By 1993, tomorrow had come and we needed to fix the problem. First we created the rainy day fund with about $30 million. Now that fund has about $600 million in it, making it one of the four or five healthiest rainy day funds of the 50 states. Next we privatized workers' compensation and dedicated a revenue source to pay off that unfunded liability. Then we dedicated sources to pay off the unfunded liabilities of the pension funds.

All this took about 15 years and has resulted in three upgrades of our state's bond rating. West Virginia is now considered one of the dozen most fiscally sound states of the 50.

The bill we passed dedicates $30 million each year from personal income tax revenue to the West Virginia Retiree Health Benefit Trust Fund from now until 2037, or longer if any unfunded liability remains. It also limits the authority of the Finance Board of the Public Employees Insurance Agency (PEIA) to include in its financial plans a subsidy for retired employees who were hired after July 1, 2010. PEIA is the health plan for state workers, public school employees and many county and municipal workers. A new trust is created for these workers by dedicating another $5 million of personal income tax revenue. Obviously it will be many years before large numbers of these workers retire.

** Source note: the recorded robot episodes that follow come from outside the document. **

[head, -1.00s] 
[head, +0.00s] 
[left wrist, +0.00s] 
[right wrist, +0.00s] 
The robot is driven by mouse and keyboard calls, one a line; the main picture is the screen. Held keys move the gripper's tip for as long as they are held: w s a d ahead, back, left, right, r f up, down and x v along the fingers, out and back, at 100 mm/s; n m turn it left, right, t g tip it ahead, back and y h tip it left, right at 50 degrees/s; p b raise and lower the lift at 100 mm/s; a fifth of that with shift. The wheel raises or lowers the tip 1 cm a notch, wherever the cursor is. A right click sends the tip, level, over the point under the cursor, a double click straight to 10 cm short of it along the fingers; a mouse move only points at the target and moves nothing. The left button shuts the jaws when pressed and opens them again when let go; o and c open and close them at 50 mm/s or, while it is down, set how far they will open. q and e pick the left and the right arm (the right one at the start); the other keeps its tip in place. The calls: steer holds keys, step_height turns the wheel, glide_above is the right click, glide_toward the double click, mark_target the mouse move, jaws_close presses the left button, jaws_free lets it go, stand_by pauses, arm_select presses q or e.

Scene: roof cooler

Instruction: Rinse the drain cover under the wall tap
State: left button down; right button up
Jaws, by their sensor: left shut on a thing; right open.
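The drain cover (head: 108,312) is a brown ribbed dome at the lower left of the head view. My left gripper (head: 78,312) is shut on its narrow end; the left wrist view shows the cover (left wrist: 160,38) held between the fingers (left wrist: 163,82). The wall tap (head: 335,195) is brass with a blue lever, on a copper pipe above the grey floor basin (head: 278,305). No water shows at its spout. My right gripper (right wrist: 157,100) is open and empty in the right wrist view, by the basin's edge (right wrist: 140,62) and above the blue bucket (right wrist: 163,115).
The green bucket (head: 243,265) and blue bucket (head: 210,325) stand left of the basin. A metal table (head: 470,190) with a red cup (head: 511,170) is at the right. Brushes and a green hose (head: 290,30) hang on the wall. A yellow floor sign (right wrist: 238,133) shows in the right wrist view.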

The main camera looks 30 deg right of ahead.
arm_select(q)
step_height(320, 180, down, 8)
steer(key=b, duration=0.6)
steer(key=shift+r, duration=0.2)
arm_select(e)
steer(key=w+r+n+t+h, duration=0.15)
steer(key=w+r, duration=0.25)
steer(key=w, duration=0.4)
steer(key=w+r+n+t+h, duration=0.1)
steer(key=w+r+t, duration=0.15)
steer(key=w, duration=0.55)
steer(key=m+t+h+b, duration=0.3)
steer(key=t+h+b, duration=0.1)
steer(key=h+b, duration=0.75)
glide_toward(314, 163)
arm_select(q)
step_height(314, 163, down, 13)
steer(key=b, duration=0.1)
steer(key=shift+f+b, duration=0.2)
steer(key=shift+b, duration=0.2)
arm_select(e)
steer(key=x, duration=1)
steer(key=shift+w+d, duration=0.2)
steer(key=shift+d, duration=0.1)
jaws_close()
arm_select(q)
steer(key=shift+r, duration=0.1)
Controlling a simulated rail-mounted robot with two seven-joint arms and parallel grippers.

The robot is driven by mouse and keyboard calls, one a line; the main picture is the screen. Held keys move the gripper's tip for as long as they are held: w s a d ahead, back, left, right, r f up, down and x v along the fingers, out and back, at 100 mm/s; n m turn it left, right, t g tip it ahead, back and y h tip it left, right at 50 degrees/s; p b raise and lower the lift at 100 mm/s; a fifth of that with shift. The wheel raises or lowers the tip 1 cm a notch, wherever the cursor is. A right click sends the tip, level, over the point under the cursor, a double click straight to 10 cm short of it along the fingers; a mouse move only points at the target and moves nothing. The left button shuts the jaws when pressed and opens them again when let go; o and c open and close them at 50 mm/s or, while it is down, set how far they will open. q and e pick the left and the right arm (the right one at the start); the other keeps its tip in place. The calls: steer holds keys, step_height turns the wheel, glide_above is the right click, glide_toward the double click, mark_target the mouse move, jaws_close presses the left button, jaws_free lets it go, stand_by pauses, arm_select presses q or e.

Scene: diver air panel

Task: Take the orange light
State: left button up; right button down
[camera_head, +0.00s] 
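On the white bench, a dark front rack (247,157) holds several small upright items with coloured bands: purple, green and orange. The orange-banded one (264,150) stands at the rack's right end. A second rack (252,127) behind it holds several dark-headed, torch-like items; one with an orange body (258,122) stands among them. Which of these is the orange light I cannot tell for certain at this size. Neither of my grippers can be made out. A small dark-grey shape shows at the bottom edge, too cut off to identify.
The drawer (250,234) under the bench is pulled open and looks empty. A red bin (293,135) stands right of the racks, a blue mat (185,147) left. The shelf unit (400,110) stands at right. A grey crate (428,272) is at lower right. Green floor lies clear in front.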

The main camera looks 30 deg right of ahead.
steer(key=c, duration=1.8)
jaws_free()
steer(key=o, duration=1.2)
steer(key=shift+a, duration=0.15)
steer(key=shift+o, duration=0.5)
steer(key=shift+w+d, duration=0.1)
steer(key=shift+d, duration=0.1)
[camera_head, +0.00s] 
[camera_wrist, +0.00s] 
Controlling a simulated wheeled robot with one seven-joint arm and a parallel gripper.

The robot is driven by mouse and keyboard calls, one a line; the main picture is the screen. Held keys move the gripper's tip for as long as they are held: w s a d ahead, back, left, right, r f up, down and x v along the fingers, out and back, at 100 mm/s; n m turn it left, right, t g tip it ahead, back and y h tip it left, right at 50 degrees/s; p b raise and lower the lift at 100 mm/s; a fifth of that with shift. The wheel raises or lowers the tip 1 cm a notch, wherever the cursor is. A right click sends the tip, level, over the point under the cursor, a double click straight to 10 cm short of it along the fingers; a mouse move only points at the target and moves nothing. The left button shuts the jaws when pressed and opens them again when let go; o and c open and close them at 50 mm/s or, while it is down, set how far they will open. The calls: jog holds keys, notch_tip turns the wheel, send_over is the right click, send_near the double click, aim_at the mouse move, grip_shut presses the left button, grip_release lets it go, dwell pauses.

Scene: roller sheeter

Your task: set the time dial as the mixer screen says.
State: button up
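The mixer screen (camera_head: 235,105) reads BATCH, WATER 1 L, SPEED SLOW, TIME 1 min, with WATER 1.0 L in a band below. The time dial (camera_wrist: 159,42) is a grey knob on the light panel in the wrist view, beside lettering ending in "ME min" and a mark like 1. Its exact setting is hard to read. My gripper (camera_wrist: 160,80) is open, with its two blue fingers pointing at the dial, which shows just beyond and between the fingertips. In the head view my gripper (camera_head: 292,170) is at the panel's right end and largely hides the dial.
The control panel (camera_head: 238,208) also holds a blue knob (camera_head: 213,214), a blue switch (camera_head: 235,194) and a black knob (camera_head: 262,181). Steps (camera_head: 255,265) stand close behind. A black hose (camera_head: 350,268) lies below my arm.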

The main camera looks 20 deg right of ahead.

The bill also authorizes the appointment of a Select Committee on OPEB. This will be a joint committee of the Legislature appointed by the Speaker of the House and the President of the Senate. It will be authorized to study incentives for the second group of retirees (the ones hired after July 1, 2010). This way we hope to avoid getting future legislature into a similar bind as the one faced by ours when I got to Charleston in 1993.

In addition SB 469 provides that any amount of OPEB obligation allocated to local school districts is to be charged to the state. Finally it encourages the director of PEIA to institute programs to improve the health of workers and retirees, develop innovative payment methods, manage delivery costs, evaluate cost sharing and benefit programs and adopt effective industry programs to manage long-term costs.

OPEB was the last big fiscal nut we needed to crack. Now that we've cracked it, our state will move up even higher in the fiscal rankings of the states. Soon we'll be in single digits.